* begin INPUT MATERIAL *

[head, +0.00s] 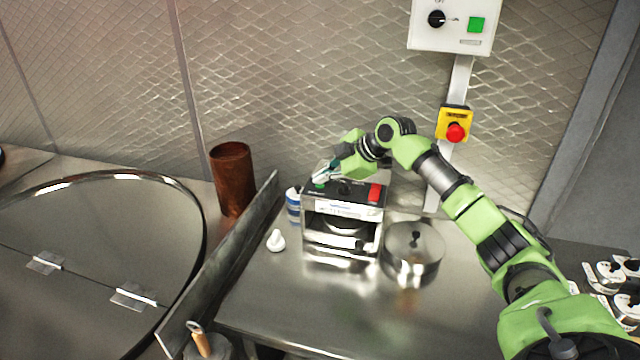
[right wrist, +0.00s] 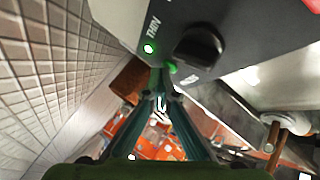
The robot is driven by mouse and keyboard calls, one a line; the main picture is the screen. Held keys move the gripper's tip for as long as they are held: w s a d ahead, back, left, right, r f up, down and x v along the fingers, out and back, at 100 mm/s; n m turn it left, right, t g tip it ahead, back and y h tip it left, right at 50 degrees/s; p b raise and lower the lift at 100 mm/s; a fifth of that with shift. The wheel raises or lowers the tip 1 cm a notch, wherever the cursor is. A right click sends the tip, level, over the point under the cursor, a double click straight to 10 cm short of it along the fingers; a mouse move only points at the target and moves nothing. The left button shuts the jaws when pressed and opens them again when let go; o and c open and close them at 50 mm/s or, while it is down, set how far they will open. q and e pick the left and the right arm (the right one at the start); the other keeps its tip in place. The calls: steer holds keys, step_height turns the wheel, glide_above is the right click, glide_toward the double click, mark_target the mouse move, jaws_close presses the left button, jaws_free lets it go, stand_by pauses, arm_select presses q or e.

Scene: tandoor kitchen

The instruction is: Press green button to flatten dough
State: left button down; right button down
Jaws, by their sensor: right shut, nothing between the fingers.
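The dough press (head: 318,238) is a boxy steel machine on the steel counter, with a dark top panel. On that panel a green button (head: 319,185) is at the left and a red block (head: 375,192) at the right. My right gripper (head: 320,178) is shut and empty, its tips at the green button. In the right wrist view the fingertips (right wrist: 161,92) come close to a small green part (right wrist: 171,68) beside a black knob (right wrist: 198,47); I cannot tell whether they touch. A lit green light (right wrist: 148,48) is near the word THIN. My left gripper is out of view.
A round steel container (head: 413,262) stands right of the press. A blue-and-white container (head: 293,205) and a small white object (head: 276,241) are left. A wall box carries another green button (head: 476,24); a red stop button (head: 456,132) is below. The front counter is clear.

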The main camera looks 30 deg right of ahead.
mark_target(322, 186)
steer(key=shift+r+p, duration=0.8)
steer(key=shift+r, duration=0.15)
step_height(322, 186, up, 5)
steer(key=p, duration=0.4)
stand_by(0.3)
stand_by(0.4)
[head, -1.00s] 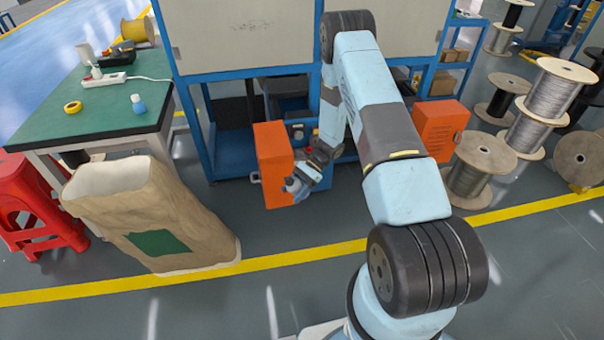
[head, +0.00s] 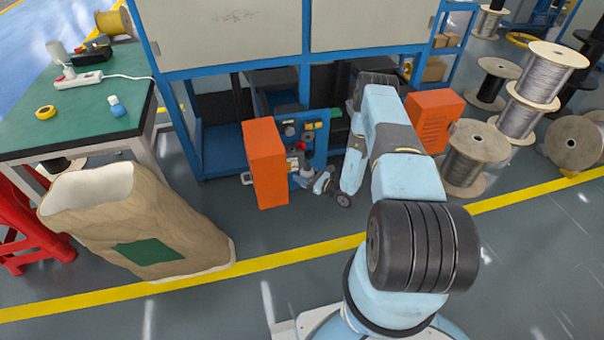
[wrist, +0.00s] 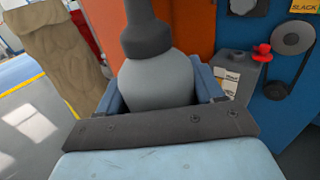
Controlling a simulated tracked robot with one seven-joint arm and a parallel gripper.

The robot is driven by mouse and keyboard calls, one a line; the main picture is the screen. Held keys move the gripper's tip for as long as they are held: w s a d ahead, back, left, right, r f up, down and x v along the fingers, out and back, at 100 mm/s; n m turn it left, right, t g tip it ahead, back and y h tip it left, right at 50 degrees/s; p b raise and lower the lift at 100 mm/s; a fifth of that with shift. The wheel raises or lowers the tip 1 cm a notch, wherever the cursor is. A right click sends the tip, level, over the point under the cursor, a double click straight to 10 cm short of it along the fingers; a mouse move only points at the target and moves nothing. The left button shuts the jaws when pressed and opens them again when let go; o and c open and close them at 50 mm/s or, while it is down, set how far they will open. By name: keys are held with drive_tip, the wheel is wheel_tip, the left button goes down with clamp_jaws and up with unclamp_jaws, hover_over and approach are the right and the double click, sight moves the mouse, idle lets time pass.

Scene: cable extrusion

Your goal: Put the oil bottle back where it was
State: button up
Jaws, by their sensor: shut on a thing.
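My gripper (head: 310,180) is low in front of the machine, just right of the left orange panel. It is shut on the oil bottle (wrist: 156,80), a pale grey round-bodied bottle with a dark grey neck. In the wrist view the bottle stands about upright between the blue fingers (wrist: 160,98); its lower part is hidden behind my wrist plate. In the head view the bottle is a small pale shape (head: 302,177) at the gripper. A grey box with a red knob (wrist: 240,72) is right of the bottle in the wrist view, apart from it.
The left orange panel (head: 265,165) stands close left of my gripper. A blue control panel (head: 312,135) with knobs is behind it. A green table (head: 70,120) with a small blue-and-white bottle (head: 116,105) is at the left. A large sack (head: 130,220) stands on the floor.

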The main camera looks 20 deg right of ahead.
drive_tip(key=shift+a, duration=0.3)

* end INPUT MATERIAL *

* WHAT YOU HAVE TO DO:
Show all lines from the listing above in which "Scene" appears.

* RESULT BELOW:
Scene: tandoor kitchen
Scene: cable extrusion

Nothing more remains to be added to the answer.